JACOB GOLDBERG: Same with drums. We’re not into the whole “Let’s program the drum kit and use triggers on every single drum live.” We just don’t do that. I know a lot of these grindcore death metal bands do that because they have to play so fast and they can’t hit it hard enough at that speed, so they just have it all triggered. To me, it all sounds fake. I don’t know what separates that from rappers using fake drum sounds.

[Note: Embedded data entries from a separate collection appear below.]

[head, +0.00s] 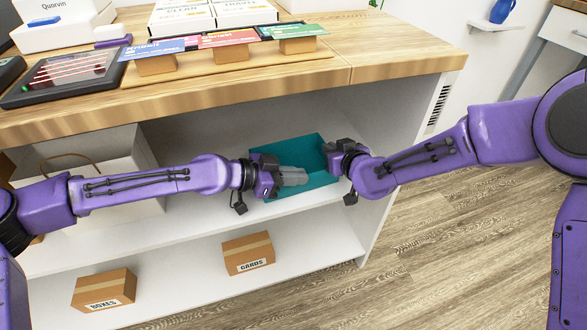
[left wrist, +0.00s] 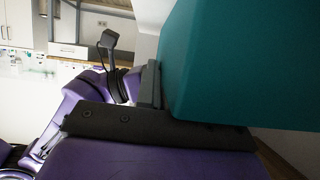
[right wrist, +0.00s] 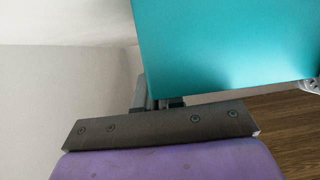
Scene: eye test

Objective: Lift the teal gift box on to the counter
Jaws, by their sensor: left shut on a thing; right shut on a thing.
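The teal gift box (head: 292,151) is at the upper shelf opening under the counter (head: 400,58), near its right end. My left gripper (head: 290,178) is shut on the near left part of the box. My right gripper (head: 332,151) is shut on its right side. The box fills the upper right of the left wrist view (left wrist: 245,65) and of the right wrist view (right wrist: 230,45), close against the fingers. The fingertips are partly hidden by the box. I cannot tell whether the box touches the shelf (head: 205,224).
On the counter stand a sign rack with colored cards (head: 225,40), a dark tablet (head: 70,74) and white boxes at the back. The counter's front right is clear. A white paper bag (head: 125,150) is on the shelf at left. Cardboard boxes (head: 248,252) (head: 104,290) sit below.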

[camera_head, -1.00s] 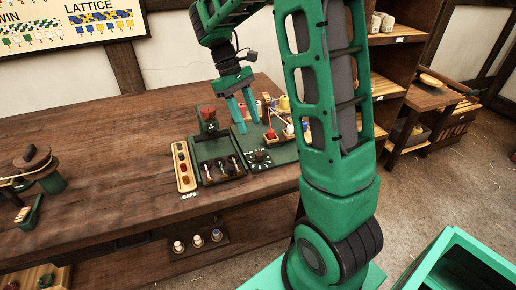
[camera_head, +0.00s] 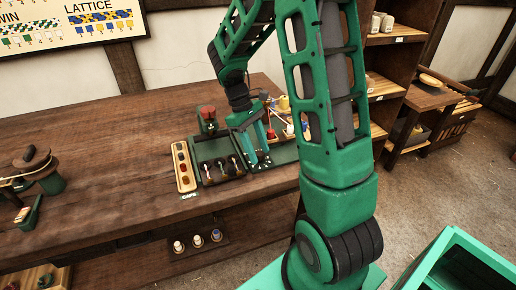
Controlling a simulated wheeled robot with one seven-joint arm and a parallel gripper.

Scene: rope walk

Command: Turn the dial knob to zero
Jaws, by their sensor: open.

To me it’s the same.
JEREMY GOLDBERG: If the best band in the world, The Beatles, could do it with four tracks, then why shouldn’t everyone else be able to do it?
GARRETT ZIFF: Exactly. Back in the 60’s, 70’s, and 80’s there was no Pro Tools or none of that shit, so it was either you had it or you didn’t. So we’re trying to bring back that aspect of music, being able to say, “This is us and this is what we sound like. We’re not editing shit.”
JEREMY GOLDBERG: Changing one little part isn’t going to sell ten million more records. What’s the point? And, our first producer really showed us that on out first album—that changing that little thing, making it perfect, is not going to sell any more records. If anything, it would just take away from the rawness and attitude.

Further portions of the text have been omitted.